In 1992, Title 14 Code of Federal Regulations (CFR) Part 121 airliners with critical wings were not as numerous as they are today. In this report, the NTSB ignored the safety ramifications of many CFR Part 135 aircraft employing non-slatted wings. This opportunity to address the safety of a large population of aircraft was lost, even though the NTSB recognized that non-slatted aircraft accidents were occurring. Instead the NTSB wrote about a confused jumble of ‘contributors’ to Flight 405’s accident using ambiguously soft language, e.g. “encourage air traffic control …” or “establish a wind tunnel …”; words that have the urgency of saying, “pretty please with sugar on it.” As per AAR-93/02, “At the time of this accident, US Air was using Type I glycol-based fluid for deicing airplanes. As with other domestic air carriers, US Air had not equipped any of its facilities to dispense the Type II fluids to provide extended anti-ice protection to its aircraft.” The choice of only using Type I deicing fluid generated specific aircraft holdover time (HOT) numbers: the time between the moment deicing starts on an aircraft and when that aircraft must begin its takeoff roll.
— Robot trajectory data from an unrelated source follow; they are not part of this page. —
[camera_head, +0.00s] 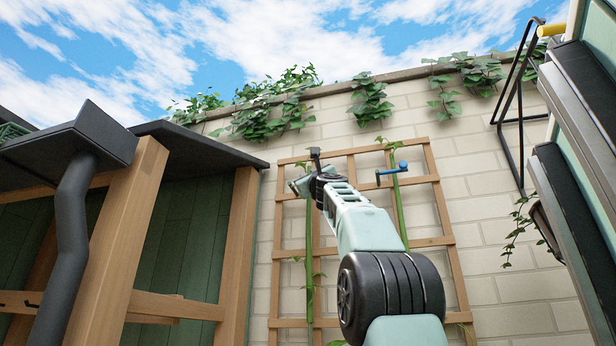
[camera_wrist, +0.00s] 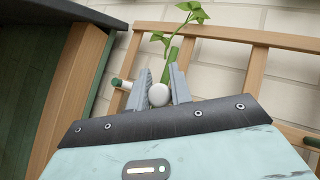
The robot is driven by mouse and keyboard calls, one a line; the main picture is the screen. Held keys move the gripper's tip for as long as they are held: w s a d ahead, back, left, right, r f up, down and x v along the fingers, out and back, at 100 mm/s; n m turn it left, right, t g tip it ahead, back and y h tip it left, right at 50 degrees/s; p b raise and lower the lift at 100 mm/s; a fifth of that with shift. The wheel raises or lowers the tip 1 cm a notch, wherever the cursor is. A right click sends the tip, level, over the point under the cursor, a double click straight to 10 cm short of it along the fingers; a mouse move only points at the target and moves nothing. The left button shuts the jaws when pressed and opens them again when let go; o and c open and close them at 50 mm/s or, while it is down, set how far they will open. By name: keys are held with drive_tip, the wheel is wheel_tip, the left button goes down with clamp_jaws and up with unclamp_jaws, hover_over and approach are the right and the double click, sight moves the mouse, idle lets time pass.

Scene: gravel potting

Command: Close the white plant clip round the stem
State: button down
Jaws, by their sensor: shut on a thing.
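In the wrist view my gripper (camera_wrist: 160,75) is shut on the white plant clip, whose rounded white part (camera_wrist: 158,95) shows between the two grey fingers. The green stem (camera_wrist: 172,55) rises just beyond the fingertips and bends into a leafy top. In the head view my gripper (camera_head: 307,168) is at the upper part of the left stem (camera_head: 309,235), in front of the wooden trellis (camera_head: 350,152). The clip is hidden there. I cannot tell whether the clip is around the stem or closed.
A blue clip (camera_head: 392,172) sits on the right-hand stem (camera_head: 399,212). A pale brick wall (camera_head: 480,215) stands behind the trellis. A wooden shed with a dark roof (camera_head: 190,138) is at left, and dark-edged panels (camera_head: 575,200) stand at right.

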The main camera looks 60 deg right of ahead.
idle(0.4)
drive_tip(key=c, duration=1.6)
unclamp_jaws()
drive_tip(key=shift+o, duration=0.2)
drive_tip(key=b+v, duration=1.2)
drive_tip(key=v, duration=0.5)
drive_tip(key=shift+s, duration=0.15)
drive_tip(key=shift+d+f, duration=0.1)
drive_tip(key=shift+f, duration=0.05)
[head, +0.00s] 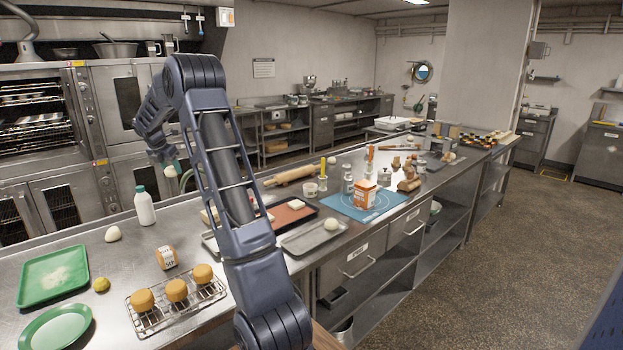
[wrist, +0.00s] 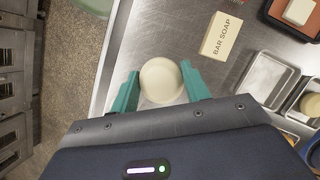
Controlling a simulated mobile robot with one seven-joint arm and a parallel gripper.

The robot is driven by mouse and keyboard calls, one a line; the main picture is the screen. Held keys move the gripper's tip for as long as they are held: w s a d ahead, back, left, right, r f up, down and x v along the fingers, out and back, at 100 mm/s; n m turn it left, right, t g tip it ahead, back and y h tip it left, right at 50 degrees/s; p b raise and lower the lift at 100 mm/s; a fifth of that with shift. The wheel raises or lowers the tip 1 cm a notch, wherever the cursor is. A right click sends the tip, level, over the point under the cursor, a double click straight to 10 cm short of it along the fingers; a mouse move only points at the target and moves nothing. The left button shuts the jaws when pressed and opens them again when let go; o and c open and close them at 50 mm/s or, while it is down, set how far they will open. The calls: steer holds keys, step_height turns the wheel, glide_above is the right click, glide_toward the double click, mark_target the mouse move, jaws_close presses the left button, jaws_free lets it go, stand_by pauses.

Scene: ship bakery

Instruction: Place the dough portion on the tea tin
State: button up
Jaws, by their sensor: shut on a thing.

US Airways was within their rights to only use Type I deicing fluid. It is, however, important to clarify the difference between Type I deice fluid and Type II anti-ice fluid. Some aviation ‘experts’ suggest it is acceptable for a flight crew to ignore an air carrier’s approved deicing policies and use, e.g. a push broom, to remove ice and snow from an airliner, even one with a critical wing. It is/was not acceptable; it is/was dangerous; it is/was wrong … period, for deicing an airliner.
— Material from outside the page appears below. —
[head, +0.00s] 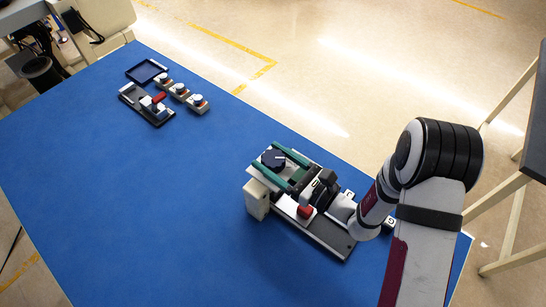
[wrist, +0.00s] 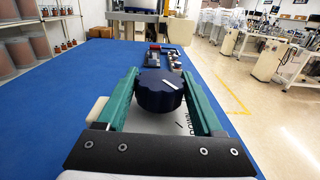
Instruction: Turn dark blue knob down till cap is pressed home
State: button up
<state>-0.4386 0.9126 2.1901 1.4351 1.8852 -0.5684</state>
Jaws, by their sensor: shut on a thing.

Deicing fluid (DF) is usually – not always – glycol- or ethanol-based. DF is mixed within the delivery system, e.g. a deice truck, with water and heated to near the boiling point of water. The mixture percentages are important and must be known to determine the HOT. The heated DF is sprayed on the fuselage, wings and empennage to melt/clear ice and snow. If the deicing event starts at the cockpit, then the HOT is calculated from the moment the DF is applied at the cockpit – not later. The heated fluid contacting the cold airframe, cools down dramatically and runs off leaving very little residual protection from snow or refreezing. This is why HOT times are so critical. As per AAR-93/02, the HOT for the Type I DF used on Flight 405 was eleven minutes and thirty-seven seconds.

Anti-ice fluid (AIF) is not heated or diluted. Instead the ambient temperature AIF is applied as a coating of pure glycol or ethanol immediately after the aircraft is deiced; the AIF retards the ability for snow or ice to rebuild. AIF has a longer HOT because of its superior negative effect on frozen precipitation, but it does not last forever. Constant precipitation affects AIF’s integrity, but its protection has a greater HOT than DF. AIF was not used on Flight 405; its absence better explains what went wrong.
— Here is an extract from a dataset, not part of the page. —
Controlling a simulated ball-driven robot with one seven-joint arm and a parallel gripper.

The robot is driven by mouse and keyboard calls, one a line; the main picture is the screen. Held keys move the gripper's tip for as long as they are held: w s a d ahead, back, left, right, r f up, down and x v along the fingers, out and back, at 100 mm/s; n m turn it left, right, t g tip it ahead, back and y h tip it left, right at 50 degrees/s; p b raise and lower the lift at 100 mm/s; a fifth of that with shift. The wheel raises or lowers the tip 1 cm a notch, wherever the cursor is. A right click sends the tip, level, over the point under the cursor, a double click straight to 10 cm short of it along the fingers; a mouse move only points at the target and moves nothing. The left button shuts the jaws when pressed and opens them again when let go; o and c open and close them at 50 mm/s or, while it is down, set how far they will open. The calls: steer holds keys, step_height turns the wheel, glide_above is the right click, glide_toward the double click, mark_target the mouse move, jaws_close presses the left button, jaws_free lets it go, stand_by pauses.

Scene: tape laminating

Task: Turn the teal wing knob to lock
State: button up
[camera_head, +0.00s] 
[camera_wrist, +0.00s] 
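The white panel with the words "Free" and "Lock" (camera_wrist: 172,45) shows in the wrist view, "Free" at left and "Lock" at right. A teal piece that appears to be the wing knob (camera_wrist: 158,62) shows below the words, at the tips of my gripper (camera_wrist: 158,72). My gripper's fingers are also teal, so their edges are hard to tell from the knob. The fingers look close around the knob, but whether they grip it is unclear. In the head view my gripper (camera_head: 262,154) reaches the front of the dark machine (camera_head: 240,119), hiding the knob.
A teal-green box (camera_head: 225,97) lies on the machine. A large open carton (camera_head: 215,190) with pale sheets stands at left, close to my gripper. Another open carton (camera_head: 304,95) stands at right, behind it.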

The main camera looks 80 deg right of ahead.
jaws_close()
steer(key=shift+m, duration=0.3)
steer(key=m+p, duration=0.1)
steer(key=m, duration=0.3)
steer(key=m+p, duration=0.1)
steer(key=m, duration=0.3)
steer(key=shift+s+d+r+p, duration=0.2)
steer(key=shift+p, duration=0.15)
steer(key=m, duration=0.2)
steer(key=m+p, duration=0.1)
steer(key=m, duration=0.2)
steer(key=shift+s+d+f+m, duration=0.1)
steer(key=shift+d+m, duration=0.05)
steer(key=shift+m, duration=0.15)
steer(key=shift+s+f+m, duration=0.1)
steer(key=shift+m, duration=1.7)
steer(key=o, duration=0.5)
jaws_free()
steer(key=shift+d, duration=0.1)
Flight 405 was originally scheduled to depart Gate One at 19:20. The first deicing was at 20:26, an hour later. The Captain called for a second deicing because a broken deice truck blocked Flight 405’s path. The second deicing ended – concluded at – 21:00 (per US Airways deicing records). Properly deicing an entire airliner the size of a Fokker 28-4000 with one deice truck takes a minimum of ten minutes; a larger B727 with a similar T-tail takes ten minutes to deice, per my experience. Flight 405’s deicing started at 20:50 – forty-five minutes before the takeoff roll; thirty-three minutes after Flight 405’s HOT expired.

If this was the first time icing caused a major airline accident, the NTSB’s ignorance could be excused. However, Air Florida Flight 90 (January 1982) and Arrow Air Flight MF1285R (December 1985) occurred within the previous decade; they were hard, costly lessons where icing was ignored to the tragedy of many lives lost. These two accidents were cultural issues, as was US Airways Flight 405.

So, what did go wrong that tragic night? Both the NTSB and the FAA have made the term ‘Pilot Error’ an ambiguous phrase, applying to anything that can’t be figured out via hard work and attention to detail. It’s a rubber stamp for those who don’t understand what really happened in an accident. However, according to AAR-93/02’s Recommendations, Air Traffic Control’s attention to detail did not cause this accident. The FAA could not look-over-the-shoulder of the pilots that night. The airport firefighters’ response time had less to do with Flight 405 ending up in Flushing Bay as did the ILS antenna’s lack of frangibility.

This time ‘pilot error’ referred to the pilot’s actions before the flight. This accident’s root cause was the flight crew’s failure to follow frozen precipitation event procedures. Critical wing or no critical wing, one of the pilots should have assured the wings were airworthy by conducting a ramp visual inspection – outside – at the wings or calling again for deicing. The Reason: Flight 405’s second DF HOT was exceeded by thirty-three minutes. Ice and snow had re-accumulated on the wings.

Flight 405’s tragedy was not because of gate holds, airport taxi delays, other airlines using incorrect procedures, ground personnel’s professionalism, briefing cards or ILS antennas’ frangibility, as AAR-93/02’s Recommendations would suggest. Two pilots defied their training and common sense; they, alone, ignored the DF HOT. Whether lulled into a false sense of security, thinking that the Laws of Physics would forgive them this oversight or just their refusal to stand outside in the snow, the pilots failed to protect the flight. Twenty-six other people paid the ultimate price for this error in judgment.

The NTSB continued to fail in their understanding of airline culture, thus neglecting their responsibility to the travelling public. What is the purpose of an accident report? To find out what caused the accident … the accident … the accident. Instead, AAR-93/02’s Probable Cause watered down the HOT issue by blaming the FAA, air traffic control, the entire airline industry and the aircraft manufacturer. The NTSB leap-frogged over the non-slatted critical wing icing issue that affected Part 121 and Part 135 aircraft, even though they questioned it. Twenty-seven years later, the NTSB still does not understand airline culture. Twenty-seven years later, we still have Lessons Unlearned.